Marriage as a lifestyle is far different from the actual wedding. Unfortunately, many people are very focused on the ritual of getting married and not focused on what takes place after the ritual is over. Sometimes this is so pervasive that it can cloud a person's judgment as it relates to the person he or she is marrying - or whether he or she even wants to be married at all (Beck, 2011). Getting married (the wedding) and being married (spending a lifetime together through sickness and health, etc.) are two very separate things. While this is realized on a logical level, it is not always as deeply realized on an emotional level. Getting to that point of deep, emotional understanding of the commitment being made is a very important thing to do for any couple considering marriage.
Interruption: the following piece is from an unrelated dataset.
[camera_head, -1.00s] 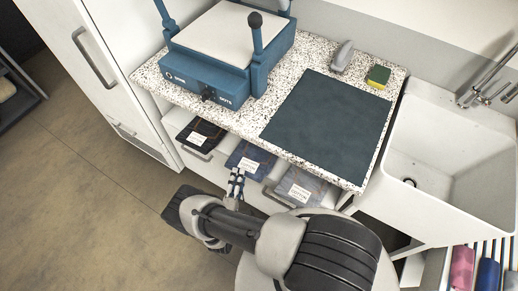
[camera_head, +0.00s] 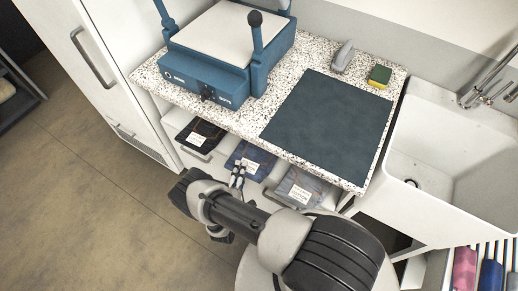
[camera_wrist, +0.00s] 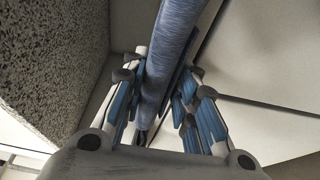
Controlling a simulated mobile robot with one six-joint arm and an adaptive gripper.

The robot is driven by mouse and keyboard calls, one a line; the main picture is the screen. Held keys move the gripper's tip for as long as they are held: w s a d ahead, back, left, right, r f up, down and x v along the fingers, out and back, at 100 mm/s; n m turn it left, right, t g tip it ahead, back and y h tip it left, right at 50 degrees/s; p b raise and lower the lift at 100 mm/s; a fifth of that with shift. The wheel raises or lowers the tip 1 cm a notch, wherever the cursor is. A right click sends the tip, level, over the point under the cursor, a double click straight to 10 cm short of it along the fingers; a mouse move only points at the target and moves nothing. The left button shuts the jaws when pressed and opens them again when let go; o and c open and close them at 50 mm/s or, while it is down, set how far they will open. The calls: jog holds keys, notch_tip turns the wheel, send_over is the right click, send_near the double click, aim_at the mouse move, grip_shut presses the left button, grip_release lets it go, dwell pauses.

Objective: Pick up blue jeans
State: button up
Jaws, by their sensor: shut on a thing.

Once the vows have been said and the guests have left, two people must embark on a life together. Marriage today is not the same as it was 50 or even 20 years ago. Today, many more couples live together before marriage, and in some states the definition of marriage being between one man and one woman has also changed and expanded to include same-gender couples. Whether people agree with this change or not, it is something that is taking place today. But, does it affect how people treat marriage once the ceremony has been concluded? Overall, it would seem that a marriage - no matter who the people are who enter into it or how long they have been together - changes things. There is a different mindset that goes with being married, and that becomes apparent once the vows have been said and the couple has settled into the life of a married couple.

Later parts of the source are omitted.